JAKARTA, bisniswisata.co.id: Regulasi bagasi berbayar ternyata berdampak ke sejumlah sektor. Salah satu sektor yang paling merasakan implikasinya yaitu pariwisata. Bahkan, pertumbuhan industri pariwisata bisa tertekan.

“Kalau pemerintah berniat mendorong sektor pariwisata, maka pertahankan harga tiket terjangkau di masyarakat,” kata Ekonom Institute for Developtment Econimics and Finance Bhima Yudhistira saat menjadi pembicara dalam acara diskusi bertajuk Mengapa Bagasi Berbayar di Gado-Gado Boplo Cikini, Jakarta Pusat, Sabtu (9/2/2019).
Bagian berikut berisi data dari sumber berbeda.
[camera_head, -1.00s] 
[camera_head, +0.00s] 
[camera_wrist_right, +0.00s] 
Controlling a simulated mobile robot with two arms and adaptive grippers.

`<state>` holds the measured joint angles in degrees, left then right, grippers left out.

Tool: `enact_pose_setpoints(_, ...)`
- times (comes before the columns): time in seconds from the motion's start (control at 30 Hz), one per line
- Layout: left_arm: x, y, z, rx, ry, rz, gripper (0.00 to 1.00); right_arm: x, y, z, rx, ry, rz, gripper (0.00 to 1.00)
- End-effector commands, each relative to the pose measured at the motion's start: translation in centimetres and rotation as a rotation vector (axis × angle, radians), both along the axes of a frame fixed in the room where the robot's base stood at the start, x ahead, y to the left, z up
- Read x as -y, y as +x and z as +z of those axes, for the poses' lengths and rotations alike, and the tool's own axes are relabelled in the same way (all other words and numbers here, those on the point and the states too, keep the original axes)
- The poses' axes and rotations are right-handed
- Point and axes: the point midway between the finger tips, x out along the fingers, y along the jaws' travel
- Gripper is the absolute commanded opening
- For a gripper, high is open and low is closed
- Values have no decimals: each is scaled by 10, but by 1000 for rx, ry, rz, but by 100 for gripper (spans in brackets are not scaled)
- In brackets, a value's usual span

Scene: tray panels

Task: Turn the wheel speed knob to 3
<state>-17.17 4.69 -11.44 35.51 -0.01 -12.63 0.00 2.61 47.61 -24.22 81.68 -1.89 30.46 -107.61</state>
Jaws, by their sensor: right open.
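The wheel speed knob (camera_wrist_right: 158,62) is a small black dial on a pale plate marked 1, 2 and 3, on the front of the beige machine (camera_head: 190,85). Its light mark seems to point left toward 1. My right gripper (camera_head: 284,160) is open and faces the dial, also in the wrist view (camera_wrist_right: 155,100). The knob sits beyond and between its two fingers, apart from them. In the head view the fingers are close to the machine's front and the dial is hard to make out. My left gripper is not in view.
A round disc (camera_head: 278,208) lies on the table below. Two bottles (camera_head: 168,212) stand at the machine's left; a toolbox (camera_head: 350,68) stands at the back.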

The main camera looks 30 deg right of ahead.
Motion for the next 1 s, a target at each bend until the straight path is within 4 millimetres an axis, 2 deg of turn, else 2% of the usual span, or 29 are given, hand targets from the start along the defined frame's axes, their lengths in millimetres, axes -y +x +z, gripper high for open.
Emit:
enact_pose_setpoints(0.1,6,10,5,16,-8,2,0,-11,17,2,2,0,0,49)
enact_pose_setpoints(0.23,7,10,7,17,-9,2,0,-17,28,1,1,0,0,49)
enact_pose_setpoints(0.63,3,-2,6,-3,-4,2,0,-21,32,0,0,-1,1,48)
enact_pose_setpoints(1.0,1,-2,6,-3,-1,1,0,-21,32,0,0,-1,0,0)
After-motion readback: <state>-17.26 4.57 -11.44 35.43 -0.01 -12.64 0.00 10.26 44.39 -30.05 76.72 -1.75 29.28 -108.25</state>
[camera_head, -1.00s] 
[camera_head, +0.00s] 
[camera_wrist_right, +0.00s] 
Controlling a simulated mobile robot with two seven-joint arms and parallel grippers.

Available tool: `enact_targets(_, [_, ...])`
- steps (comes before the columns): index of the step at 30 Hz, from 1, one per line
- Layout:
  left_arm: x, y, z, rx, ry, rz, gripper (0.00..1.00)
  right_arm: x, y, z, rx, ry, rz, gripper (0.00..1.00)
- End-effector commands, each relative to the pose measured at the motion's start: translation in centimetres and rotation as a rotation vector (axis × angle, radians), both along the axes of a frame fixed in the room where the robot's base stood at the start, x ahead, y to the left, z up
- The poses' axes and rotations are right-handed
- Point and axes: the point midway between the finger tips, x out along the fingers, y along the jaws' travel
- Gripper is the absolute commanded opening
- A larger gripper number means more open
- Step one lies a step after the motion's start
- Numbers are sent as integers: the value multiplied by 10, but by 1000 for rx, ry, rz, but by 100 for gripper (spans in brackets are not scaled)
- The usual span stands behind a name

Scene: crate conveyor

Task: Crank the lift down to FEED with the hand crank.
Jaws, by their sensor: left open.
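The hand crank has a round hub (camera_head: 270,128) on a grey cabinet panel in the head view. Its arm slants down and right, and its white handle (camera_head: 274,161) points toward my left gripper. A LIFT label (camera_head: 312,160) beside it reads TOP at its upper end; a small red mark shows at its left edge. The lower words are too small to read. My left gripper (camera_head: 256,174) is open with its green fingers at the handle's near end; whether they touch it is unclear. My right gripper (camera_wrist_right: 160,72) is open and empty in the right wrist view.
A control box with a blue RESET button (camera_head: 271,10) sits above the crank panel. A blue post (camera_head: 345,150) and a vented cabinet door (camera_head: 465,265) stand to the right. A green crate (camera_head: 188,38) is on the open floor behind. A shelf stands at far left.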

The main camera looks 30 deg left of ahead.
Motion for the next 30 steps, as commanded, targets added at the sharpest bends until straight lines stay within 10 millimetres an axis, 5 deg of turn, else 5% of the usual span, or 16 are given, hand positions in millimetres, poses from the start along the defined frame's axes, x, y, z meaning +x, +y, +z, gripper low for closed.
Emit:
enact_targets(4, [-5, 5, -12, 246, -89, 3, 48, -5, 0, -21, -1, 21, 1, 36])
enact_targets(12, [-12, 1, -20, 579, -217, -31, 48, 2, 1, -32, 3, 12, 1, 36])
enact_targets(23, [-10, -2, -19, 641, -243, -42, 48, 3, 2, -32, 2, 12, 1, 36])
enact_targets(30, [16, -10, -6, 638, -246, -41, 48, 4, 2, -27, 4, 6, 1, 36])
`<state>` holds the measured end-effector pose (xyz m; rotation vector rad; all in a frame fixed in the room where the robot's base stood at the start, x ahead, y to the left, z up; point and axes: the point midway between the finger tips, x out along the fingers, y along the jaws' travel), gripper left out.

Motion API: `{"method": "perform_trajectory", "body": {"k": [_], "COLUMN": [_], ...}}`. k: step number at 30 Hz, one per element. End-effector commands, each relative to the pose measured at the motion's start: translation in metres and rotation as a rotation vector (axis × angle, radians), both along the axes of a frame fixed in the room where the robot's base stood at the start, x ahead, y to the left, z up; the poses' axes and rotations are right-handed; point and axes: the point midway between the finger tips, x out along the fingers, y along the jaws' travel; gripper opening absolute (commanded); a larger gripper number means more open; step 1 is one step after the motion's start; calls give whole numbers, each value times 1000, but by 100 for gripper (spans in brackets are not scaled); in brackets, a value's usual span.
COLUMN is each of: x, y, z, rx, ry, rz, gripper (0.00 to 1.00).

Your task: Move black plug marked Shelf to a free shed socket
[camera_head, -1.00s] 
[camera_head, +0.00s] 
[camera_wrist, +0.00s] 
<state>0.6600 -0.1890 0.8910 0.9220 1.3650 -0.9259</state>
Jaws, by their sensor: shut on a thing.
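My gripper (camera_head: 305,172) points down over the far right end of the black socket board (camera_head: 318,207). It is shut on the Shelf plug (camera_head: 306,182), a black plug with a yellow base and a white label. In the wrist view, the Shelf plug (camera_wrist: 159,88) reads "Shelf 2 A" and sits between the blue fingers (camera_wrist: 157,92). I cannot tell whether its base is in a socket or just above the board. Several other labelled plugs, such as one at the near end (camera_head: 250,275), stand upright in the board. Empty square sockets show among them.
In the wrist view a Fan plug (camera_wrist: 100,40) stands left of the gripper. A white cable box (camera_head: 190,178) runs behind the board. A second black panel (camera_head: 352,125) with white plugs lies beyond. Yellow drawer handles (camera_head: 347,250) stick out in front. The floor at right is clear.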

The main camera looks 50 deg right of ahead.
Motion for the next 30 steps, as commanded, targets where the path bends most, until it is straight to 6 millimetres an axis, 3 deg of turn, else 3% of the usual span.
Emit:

Dosen Fakultas Ekonomi Universitas Gadjah Mada (UGM) menganggap pariwisata merupakan sektor tumpuan ekonomi yang cukup penting bagi Indonesia. Sehingga pemerintah perlu menjaga kestabilan harga agar target wisatawan mancanegara maupun domestik bisa tercapai.

Selain sektor pariwisata, lanjut Bhima, industri Usaha Menengah Kecil dan Mikro (UMKM) seperti oleh-oleh juga kena imbasnya. Penjualan produk-produk UMKM juga berpoteni mengalami penurunan akibat kebijakan itu. “Ini tentu agak menyedihkan sebab banyak juga daerah yang bergantung di sektor ini,” kata Bhima.

Begitu juga penginapan dan jasa transportasi. “Persewaan mobil di pusat pariwisata akan terkena dampak khususnya spesifik pada regional yang mengandalkan pariwisata,” katanya.

Dilanjutkan, kebijakan bagasi berbayar bisa berdampak pada melambatnya pertumbuhan ekonomi tahun 2019 yang diprediksi bakal stagnan di angka lima persen. Karena itu, pemerintah perlu mengevaluasi kebijakan tersebut. “Evaluasi lagi kebijakan soal bagasi berbayar. Kita tidak menyalahkan maskapai tetapi ini adalah pemerintah yang harus ambil alih karena ini sudah diregulasi,” ujarnya.

Menurutnya, industri penerbangan menjadi sorotan sejak awal 2019. Mulanya, industri aviasi disorot karena harga tiket mahal, meski telah melewati peak season setelah libur natal dan tahun baru 2019. Setelah itu, pengguna jasa penerbangan dikejutkan dengan sejumlah kebijakan maskapai untuk menaikkan harga bagasi pesawat. Khususnya untuk penerbangan dengan pesawat low cost carrier atau LCC.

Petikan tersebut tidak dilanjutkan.